WHAT IS ASKED - Isolate every line in the data with the string "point" and copy it.

RECORDED DATA -
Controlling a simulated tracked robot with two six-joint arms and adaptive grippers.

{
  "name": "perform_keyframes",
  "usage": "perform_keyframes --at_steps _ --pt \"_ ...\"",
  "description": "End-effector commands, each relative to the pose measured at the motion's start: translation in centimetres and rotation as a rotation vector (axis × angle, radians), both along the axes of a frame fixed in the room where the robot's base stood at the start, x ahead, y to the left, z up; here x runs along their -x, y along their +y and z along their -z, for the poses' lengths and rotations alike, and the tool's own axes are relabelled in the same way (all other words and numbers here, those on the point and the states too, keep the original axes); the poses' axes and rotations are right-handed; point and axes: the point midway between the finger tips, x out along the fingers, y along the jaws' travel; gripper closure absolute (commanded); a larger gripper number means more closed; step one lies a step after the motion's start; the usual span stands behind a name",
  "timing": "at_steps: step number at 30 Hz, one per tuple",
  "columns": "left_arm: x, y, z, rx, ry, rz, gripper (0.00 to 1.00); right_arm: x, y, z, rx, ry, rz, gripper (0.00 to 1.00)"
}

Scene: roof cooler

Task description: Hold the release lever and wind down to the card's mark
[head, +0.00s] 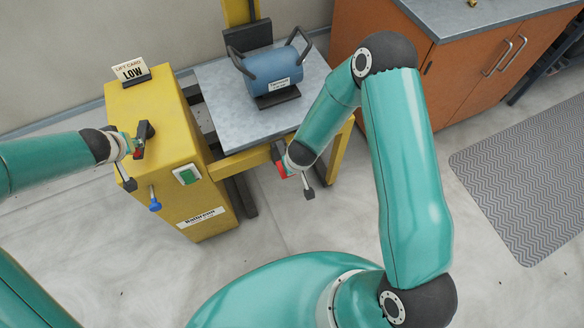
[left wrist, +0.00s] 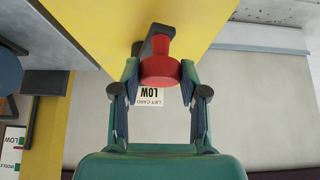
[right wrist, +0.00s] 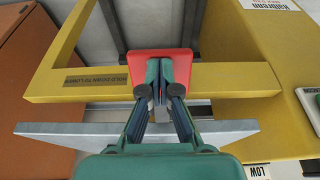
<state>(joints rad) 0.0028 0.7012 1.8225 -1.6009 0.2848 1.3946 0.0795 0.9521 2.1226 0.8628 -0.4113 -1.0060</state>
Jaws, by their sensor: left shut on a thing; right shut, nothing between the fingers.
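The yellow lift's card (head: 131,72) stands on top of its housing and reads LOW. My left gripper (left wrist: 159,82) is shut on the red knob (left wrist: 159,70) of the black crank (head: 147,130). The red release lever (right wrist: 160,55) is on the yellow frame beside a label (right wrist: 97,79) reading HOLD DOWN TO LOWER. My right gripper (right wrist: 161,72) is shut and empty, its fingertips over the lever's face; whether they press it I cannot tell. The grey platform (head: 222,107) bears a blue drum-shaped unit (head: 272,70) with black handles, and sits above the front yellow frame bar.
The lift housing (head: 161,100) carries a green button (head: 187,176) and a blue-knobbed lever (head: 155,204). An orange cabinet (head: 455,75) stands at the back right. A grey ribbed mat (head: 525,180) lies on the floor at right. The floor in front of the lift is clear.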

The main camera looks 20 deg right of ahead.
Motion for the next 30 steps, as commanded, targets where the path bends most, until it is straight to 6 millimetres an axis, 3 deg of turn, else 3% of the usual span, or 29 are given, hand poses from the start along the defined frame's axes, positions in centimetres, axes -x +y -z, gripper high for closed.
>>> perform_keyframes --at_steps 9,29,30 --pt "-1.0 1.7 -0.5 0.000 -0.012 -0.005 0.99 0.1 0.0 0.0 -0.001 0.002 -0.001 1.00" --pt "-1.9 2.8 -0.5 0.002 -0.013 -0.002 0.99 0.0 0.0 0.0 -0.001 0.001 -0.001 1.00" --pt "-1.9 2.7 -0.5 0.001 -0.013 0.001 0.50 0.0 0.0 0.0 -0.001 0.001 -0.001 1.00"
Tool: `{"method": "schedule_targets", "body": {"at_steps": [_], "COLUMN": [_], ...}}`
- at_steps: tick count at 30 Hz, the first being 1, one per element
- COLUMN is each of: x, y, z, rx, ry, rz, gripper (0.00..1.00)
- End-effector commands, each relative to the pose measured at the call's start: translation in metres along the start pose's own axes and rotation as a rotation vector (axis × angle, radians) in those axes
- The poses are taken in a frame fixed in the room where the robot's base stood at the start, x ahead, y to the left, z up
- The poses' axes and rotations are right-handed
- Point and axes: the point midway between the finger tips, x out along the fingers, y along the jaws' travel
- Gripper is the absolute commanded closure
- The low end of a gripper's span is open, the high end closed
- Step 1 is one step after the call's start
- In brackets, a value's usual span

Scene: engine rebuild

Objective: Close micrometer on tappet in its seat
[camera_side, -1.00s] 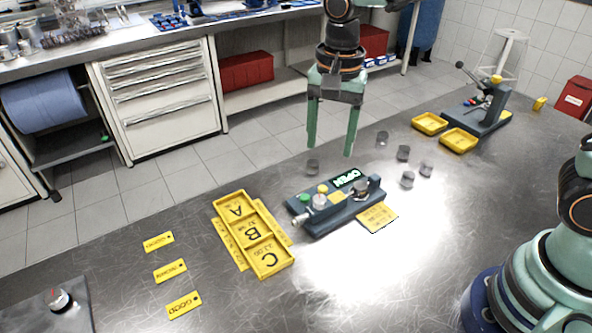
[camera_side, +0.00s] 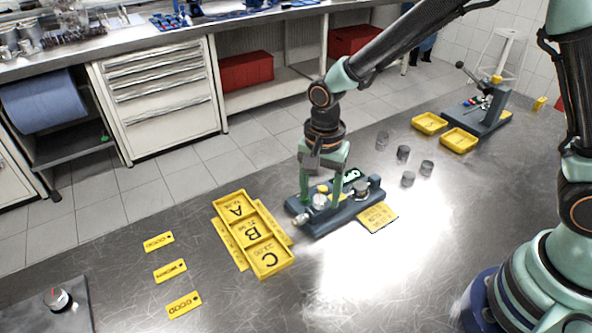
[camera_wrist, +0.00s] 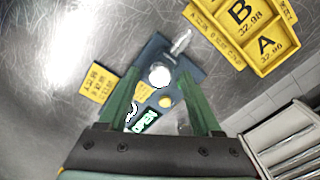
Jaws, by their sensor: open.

THE RESPONSE -
  "description": "End-effector commands, each relative to the pose measured at the motion's start: translation in centimetres and rotation as a rotation vector (axis × angle, radians), both along the axes of a frame fixed in the room where the robot's base stood at the start, x ahead, y to the left, z up; here x runs along their -x, y along their +y and z along their -z, for the poses' lengths and rotations alike, and the tool's own axes are relabelled in the same way (all other words and numbers here, those on the point and the states too, keep the original axes); the poses' axes and rotations are right-handed; point and axes: the point midway between the finger tips, x out along the fingers, y along the jaws' travel; gripper closure absolute (commanded); a larger gripper number means more closed; step one lies a step after the motion's start; the usual span stands behind a name",
- Point and axes: the point midway between the finger tips, x out along the fingers, y along the jaws' travel

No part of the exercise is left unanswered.